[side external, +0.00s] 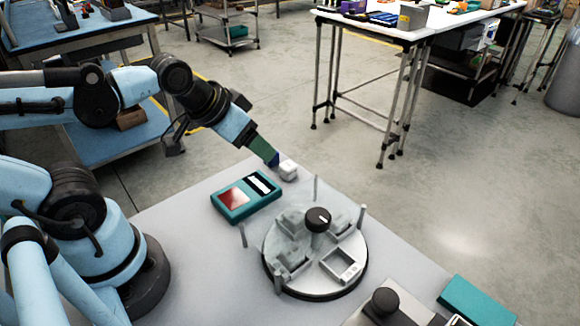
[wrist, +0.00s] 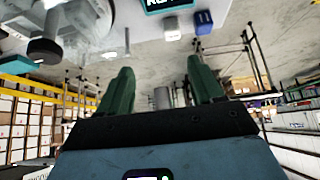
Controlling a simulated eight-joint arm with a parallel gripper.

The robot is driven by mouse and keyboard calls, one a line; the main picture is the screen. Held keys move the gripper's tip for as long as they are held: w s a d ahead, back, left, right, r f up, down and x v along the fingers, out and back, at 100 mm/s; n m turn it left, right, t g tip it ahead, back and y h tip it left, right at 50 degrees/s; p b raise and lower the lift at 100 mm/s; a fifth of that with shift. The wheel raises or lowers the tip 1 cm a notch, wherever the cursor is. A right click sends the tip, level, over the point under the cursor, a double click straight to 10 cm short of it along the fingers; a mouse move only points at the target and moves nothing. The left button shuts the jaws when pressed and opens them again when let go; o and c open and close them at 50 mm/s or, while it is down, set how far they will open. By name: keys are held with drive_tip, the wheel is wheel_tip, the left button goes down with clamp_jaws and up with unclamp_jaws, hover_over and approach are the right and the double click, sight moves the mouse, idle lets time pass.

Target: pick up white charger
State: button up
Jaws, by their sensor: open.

## Written problem
Set down all the data again exactly as above, pictures excluded.

## Exercise result
[side external, +0.00s] 
[wrist, +0.00s] 
Controlling a simulated eight-joint arm with a parallel gripper.

The robot is driven by mouse and keyboard calls, one a line; the main picture is the screen. Held keys move the gripper's tip for as long as they are held: w s a d ahead, back, left, right, r f up, down and x v along the fingers, out and back, at 100 mm/s; n m turn it left, right, t g tip it ahead, back and y h tip it left, right at 50 degrees/s; p b raise and lower the lift at 100 mm/s; a fifth of that with shift. The wheel raises or lowers the tip 1 cm a notch, wherever the cursor is. A right click sends the tip, level, over the point under the cursor, a double click straight to 10 cm short of it along the fingers; a mouse move only points at the target and moves nothing. The left button shuts the jaws when pressed and opens them again when let go; o and c open and close them at 50 mm/s or, while it is down, set how far they will open. By name: keys are held with drive_tip, the wheel is wheel_tip, the left button goes down with clamp_jaws and up with unclamp_jaws, hover_over and approach are the right and the double click, sight moves the mouse, idle lets time pass.

Target: pick up white charger
State: button up
Jaws, by their sensor: open.

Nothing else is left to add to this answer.